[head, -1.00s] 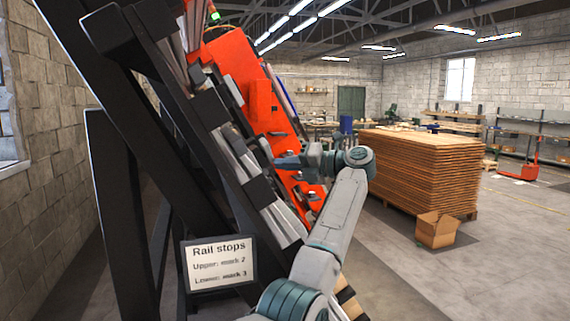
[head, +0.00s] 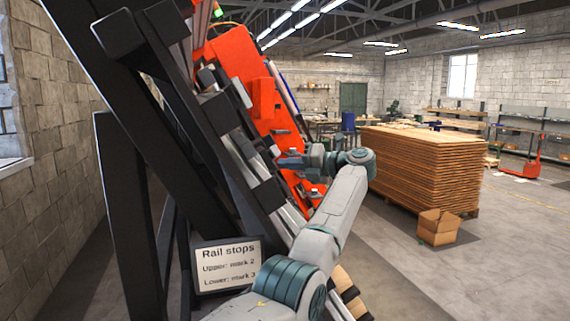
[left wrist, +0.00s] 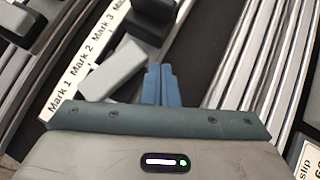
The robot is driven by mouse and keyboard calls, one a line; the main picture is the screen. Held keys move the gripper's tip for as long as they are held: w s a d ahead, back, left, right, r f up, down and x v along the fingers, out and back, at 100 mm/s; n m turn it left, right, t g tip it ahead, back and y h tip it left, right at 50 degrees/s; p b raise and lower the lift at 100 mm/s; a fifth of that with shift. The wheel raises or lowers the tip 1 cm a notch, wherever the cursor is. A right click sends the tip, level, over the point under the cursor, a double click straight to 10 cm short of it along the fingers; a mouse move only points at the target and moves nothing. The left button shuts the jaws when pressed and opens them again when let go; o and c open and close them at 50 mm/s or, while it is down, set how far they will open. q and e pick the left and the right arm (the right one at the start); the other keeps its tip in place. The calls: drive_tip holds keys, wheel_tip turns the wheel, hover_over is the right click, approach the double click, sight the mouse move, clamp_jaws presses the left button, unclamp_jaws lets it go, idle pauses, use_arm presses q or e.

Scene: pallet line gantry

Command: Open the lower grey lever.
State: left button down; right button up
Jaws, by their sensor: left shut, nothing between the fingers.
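A grey lever (left wrist: 115,69) lies tilted beside a white strip printed Mark 1, Mark 2 and Mark 3 in the left wrist view. It meets a black block (left wrist: 136,22) at its upper end. My left gripper (left wrist: 160,72) is shut and empty, its blue fingertips just right of the lever; whether they touch it I cannot tell. In the head view the left gripper (head: 286,162) is beside the slanted rails, and the lever is not clear there. A sign (head: 227,265) reads Rail stops, Upper: mark 2, Lower: mark 3. My right gripper is not in view.
Silver rails (left wrist: 262,60) run past the fingers on the right. A black slanted frame (head: 130,120) and an orange machine body (head: 235,60) stand close to the arm. A wood stack (head: 420,170) and a cardboard box (head: 438,227) are at the right, with open floor beyond.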

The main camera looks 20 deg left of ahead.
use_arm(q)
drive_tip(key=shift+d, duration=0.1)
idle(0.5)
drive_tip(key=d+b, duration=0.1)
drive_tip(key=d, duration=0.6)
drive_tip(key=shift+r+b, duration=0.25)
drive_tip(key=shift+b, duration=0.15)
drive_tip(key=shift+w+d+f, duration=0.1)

◆ **REQUIREMENT**
Set down the material exactly, every line of it, except for the pictures.

◆ **THE ANSWER**
[head, -1.00s] 
[head, +0.00s] 
[left wrist, +0.00s] 
The robot is driven by mouse and keyboard calls, one a line; the main picture is the screen. Held keys move the gripper's tip for as long as they are held: w s a d ahead, back, left, right, r f up, down and x v along the fingers, out and back, at 100 mm/s; n m turn it left, right, t g tip it ahead, back and y h tip it left, right at 50 degrees/s; p b raise and lower the lift at 100 mm/s; a fifth of that with shift. The wheel raises or lowers the tip 1 cm a notch, wherever the cursor is. A right click sends the tip, level, over the point under the cursor, a double click straight to 10 cm short of it along the fingers; a mouse move only points at the target and moves nothing. The left button shuts the jaws when pressed and opens them again when let go; o and c open and close them at 50 mm/s or, while it is down, set how far they will open. q and e pick the left and the right arm (the right one at the start); the other keeps its tip in place. The calls: drive_tip holds keys, wheel_tip turns the wheel, hover_over is the right click, approach the double click, sight the mouse move, clamp_jaws presses the left button, unclamp_jaws lets it go, idle pauses, use_arm presses q or e.

Scene: pallet line gantry

Command: Open the lower grey lever.
State: left button down; right button up
Jaws, by their sensor: left shut, nothing between the fingers.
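A grey lever (left wrist: 115,69) lies tilted beside a white strip printed Mark 1, Mark 2 and Mark 3 in the left wrist view. It meets a black block (left wrist: 136,22) at its upper end. My left gripper (left wrist: 160,72) is shut and empty, its blue fingertips just right of the lever; whether they touch it I cannot tell. In the head view the left gripper (head: 286,162) is beside the slanted rails, and the lever is not clear there. A sign (head: 227,265) reads Rail stops, Upper: mark 2, Lower: mark 3. My right gripper is not in view.
Silver rails (left wrist: 262,60) run past the fingers on the right. A black slanted frame (head: 130,120) and an orange machine body (head: 235,60) stand close to the arm. A wood stack (head: 420,170) and a cardboard box (head: 438,227) are at the right, with open floor beyond.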

The main camera looks 20 deg left of ahead.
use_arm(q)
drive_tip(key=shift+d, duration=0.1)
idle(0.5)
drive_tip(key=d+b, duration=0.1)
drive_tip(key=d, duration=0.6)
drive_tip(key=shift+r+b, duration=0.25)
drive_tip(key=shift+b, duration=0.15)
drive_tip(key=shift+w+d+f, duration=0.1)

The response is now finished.